(Problem requirements) The line containing "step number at" marks the start; return it and every line after it in the listing below, exactly, through the last.

--------------------------------

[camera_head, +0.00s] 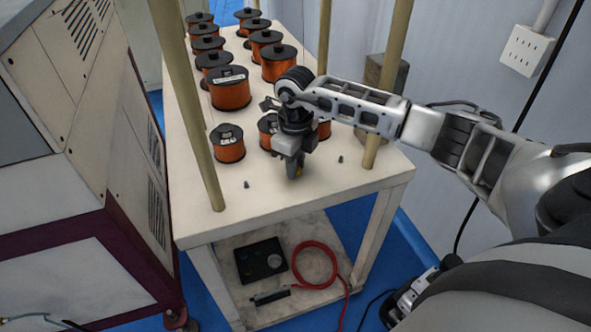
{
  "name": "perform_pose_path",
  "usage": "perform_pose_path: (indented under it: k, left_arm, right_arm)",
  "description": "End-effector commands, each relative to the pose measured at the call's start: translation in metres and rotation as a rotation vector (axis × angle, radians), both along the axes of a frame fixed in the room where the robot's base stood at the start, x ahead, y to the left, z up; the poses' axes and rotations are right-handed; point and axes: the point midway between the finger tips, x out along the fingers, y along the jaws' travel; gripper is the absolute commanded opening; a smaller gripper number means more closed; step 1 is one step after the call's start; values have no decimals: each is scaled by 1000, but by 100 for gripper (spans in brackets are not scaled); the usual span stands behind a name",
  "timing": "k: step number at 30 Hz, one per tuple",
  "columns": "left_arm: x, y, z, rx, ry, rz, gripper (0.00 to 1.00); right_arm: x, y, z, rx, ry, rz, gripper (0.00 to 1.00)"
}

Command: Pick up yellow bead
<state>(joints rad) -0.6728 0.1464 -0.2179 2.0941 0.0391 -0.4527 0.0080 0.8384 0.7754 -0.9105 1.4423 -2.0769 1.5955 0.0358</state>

--------------------------------

(Written solution)
  "timing": "k: step number at 30 Hz, one per tuple",
  "columns": "left_arm: x, y, z, rx, ry, rz, gripper (0.00 to 1.00); right_arm: x, y, z, rx, ry, rz, gripper (0.00 to 1.00)"
}

Command: Pick up yellow bead
<state>(joints rad) -0.6728 0.1464 -0.2179 2.0941 0.0391 -0.4527 0.0080 0.8384 0.7754 -0.9105 1.4423 -2.0769 1.5955 0.0358</state>

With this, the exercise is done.